>> BEGIN Source material

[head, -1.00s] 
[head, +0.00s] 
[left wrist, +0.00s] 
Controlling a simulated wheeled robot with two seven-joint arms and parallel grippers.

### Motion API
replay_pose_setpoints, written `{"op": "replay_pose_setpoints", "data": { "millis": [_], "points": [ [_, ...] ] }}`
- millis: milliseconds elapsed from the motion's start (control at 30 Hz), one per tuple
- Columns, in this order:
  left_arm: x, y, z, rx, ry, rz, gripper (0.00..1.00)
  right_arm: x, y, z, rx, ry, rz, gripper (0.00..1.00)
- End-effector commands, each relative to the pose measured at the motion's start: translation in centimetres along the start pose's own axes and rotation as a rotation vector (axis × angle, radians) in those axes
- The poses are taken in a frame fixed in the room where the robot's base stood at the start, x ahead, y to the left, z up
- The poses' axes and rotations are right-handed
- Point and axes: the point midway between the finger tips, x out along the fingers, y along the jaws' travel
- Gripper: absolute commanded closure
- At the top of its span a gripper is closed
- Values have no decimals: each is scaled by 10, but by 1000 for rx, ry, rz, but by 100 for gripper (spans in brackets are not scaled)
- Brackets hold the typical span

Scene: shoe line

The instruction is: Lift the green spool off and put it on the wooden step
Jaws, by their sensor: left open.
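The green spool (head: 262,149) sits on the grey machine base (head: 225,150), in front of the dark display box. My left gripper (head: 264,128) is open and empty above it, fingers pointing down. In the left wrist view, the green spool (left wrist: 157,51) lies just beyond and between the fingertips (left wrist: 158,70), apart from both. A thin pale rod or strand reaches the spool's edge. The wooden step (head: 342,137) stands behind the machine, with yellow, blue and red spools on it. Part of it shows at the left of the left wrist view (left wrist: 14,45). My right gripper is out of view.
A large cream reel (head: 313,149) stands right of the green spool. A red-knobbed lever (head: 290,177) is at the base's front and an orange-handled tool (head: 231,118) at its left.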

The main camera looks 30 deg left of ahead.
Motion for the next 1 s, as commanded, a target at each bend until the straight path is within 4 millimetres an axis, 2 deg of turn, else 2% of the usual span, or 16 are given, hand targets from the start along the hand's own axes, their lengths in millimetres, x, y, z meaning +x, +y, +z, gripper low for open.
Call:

>> END Source material

### Directions
Look above for the line that contains "### Motion API". Starting there, transcribe every line exactly until you have copied the line that contains "- Columns, in".

### Solution for this problem
### Motion API
replay_pose_setpoints, written `{"op": "replay_pose_setpoints", "data": { "millis": [_], "points": [ [_, ...] ] }}`
- millis: milliseconds elapsed from the motion's start (control at 30 Hz), one per tuple
- Columns, in this order:

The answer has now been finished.